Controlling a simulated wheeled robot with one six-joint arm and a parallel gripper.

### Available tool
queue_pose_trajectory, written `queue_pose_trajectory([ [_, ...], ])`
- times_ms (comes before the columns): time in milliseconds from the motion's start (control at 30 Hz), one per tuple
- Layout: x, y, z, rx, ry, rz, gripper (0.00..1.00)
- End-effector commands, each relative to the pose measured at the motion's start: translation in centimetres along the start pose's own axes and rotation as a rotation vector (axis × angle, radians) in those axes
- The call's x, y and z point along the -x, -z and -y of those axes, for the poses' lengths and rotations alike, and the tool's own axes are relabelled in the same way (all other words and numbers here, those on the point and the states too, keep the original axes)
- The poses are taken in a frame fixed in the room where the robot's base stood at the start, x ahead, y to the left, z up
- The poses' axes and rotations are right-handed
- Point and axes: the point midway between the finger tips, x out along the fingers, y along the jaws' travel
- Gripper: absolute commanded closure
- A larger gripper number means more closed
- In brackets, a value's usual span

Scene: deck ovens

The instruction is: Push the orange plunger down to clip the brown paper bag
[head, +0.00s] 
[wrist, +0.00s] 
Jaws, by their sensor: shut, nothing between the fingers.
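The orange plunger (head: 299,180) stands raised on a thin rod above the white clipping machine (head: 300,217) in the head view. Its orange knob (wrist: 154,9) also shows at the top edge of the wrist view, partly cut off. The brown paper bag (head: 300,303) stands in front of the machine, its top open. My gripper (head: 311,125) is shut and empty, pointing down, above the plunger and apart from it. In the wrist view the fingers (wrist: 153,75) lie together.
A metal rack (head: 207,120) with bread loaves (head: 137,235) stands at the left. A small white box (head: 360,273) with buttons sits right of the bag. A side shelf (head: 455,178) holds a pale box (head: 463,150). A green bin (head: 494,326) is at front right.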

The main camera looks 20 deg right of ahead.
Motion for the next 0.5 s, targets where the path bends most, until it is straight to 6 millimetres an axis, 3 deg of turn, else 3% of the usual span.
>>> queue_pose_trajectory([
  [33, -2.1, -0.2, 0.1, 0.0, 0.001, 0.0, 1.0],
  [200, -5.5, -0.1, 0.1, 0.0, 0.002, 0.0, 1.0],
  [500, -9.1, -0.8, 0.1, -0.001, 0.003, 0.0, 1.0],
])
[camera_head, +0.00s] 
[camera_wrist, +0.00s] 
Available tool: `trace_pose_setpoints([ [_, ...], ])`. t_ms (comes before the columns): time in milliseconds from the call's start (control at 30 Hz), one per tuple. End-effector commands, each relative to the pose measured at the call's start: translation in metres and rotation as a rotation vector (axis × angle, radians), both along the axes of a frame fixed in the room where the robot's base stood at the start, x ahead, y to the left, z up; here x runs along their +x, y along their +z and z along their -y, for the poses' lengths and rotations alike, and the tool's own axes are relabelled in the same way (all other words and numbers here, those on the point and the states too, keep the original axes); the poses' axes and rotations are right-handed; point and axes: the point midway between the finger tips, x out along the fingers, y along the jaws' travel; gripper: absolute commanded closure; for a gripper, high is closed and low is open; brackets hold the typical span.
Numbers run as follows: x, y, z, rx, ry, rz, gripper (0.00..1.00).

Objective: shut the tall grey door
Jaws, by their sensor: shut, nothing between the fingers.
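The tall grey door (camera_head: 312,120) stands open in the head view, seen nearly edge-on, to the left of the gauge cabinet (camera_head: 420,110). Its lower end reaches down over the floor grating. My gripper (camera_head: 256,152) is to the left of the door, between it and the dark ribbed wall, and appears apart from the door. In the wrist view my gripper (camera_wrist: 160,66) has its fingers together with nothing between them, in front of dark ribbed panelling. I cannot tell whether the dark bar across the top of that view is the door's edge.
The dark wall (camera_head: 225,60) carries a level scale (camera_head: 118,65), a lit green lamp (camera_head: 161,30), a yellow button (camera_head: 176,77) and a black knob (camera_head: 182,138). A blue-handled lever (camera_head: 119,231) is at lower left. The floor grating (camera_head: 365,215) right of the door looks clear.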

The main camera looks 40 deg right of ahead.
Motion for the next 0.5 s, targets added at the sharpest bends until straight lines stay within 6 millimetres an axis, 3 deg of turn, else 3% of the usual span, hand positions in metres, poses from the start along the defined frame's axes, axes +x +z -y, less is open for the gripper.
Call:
========
Requirements:
Give the entries again in full, exactly as they are written.

The answer:
Controlling a simulated wheeled robot with one six-joint arm and a parallel gripper.

### Available tool
queue_pose_trajectory, written `queue_pose_trajectory([ [_, ...], ])`
- times_ms (comes before the columns): time in milliseconds from the motion's start (control at 30 Hz), one per tuple
- Layout: x, y, z, rx, ry, rz, gripper (0.00..1.00)
- End-effector commands, each relative to the pose measured at the motion's start: translation in centimetres along the start pose's own axes and rotation as a rotation vector (axis × angle, radians) in those axes
- The call's x, y and z point along the -x, -z and -y of those axes, for the poses' lengths and rotations alike, and the tool's own axes are relabelled in the same way (all other words and numbers here, those on the point and the states too, keep the original axes)
- The poses are taken in a frame fixed in the room where the robot's base stood at the start, x ahead, y to the left, z up
- The poses' axes and rotations are right-handed
- Point and axes: the point midway between the finger tips, x out along the fingers, y along the jaws' travel
- Gripper: absolute commanded closure
- A larger gripper number means more closed
- In brackets, a value's usual span

Scene: deck ovens

The instruction is: Push the orange plunger down to clip the brown paper bag
[head, +0.00s] 
[wrist, +0.00s] 
Jaws, by their sensor: shut, nothing between the fingers.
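The orange plunger (head: 299,180) stands raised on a thin rod above the white clipping machine (head: 300,217) in the head view. Its orange knob (wrist: 154,9) also shows at the top edge of the wrist view, partly cut off. The brown paper bag (head: 300,303) stands in front of the machine, its top open. My gripper (head: 311,125) is shut and empty, pointing down, above the plunger and apart from it. In the wrist view the fingers (wrist: 153,75) lie together.
A metal rack (head: 207,120) with bread loaves (head: 137,235) stands at the left. A small white box (head: 360,273) with buttons sits right of the bag. A side shelf (head: 455,178) holds a pale box (head: 463,150). A green bin (head: 494,326) is at front right.

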The main camera looks 20 deg right of ahead.
Motion for the next 0.5 s, targets where the path bends most, until it is straight to 6 millimetres an axis, 3 deg of turn, else 3% of the usual span.
>>> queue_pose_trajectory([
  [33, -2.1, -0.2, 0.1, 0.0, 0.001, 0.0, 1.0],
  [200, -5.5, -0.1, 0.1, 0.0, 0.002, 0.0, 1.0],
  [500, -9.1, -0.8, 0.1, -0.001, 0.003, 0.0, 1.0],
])
[camera_head, +0.00s] 
[camera_wrist, +0.00s] 
Available tool: `trace_pose_setpoints([ [_, ...], ])`. t_ms (comes before the columns): time in milliseconds from the call's start (control at 30 Hz), one per tuple. End-effector commands, each relative to the pose measured at the call's start: translation in metres and rotation as a rotation vector (axis × angle, radians), both along the axes of a frame fixed in the room where the robot's base stood at the start, x ahead, y to the left, z up; here x runs along their +x, y along their +z and z along their -y, for the poses' lengths and rotations alike, and the tool's own axes are relabelled in the same way (all other words and numbers here, those on the point and the states too, keep the original axes); the poses' axes and rotations are right-handed; point and axes: the point midway between the finger tips, x out along the fingers, y along the jaws' travel; gripper: absolute commanded closure; for a gripper, high is closed and low is open; brackets hold the typical span.
Numbers run as follows: x, y, z, rx, ry, rz, gripper (0.00..1.00).

Objective: shut the tall grey door
Jaws, by their sensor: shut, nothing between the fingers.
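The tall grey door (camera_head: 312,120) stands open in the head view, seen nearly edge-on, to the left of the gauge cabinet (camera_head: 420,110). Its lower end reaches down over the floor grating. My gripper (camera_head: 256,152) is to the left of the door, between it and the dark ribbed wall, and appears apart from the door. In the wrist view my gripper (camera_wrist: 160,66) has its fingers together with nothing between them, in front of dark ribbed panelling. I cannot tell whether the dark bar across the top of that view is the door's edge.
The dark wall (camera_head: 225,60) carries a level scale (camera_head: 118,65), a lit green lamp (camera_head: 161,30), a yellow button (camera_head: 176,77) and a black knob (camera_head: 182,138). A blue-handled lever (camera_head: 119,231) is at lower left. The floor grating (camera_head: 365,215) right of the door looks clear.

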The main camera looks 40 deg right of ahead.
Motion for the next 0.5 s, targets added at the sharpest bends until straight lines stay within 6 millimetres an axis, 3 deg of turn, else 3% of the usual span, hand positions in metres, poses from the start along the defined frame's axes, axes +x +z -y, less is open for the gripper.
Call:

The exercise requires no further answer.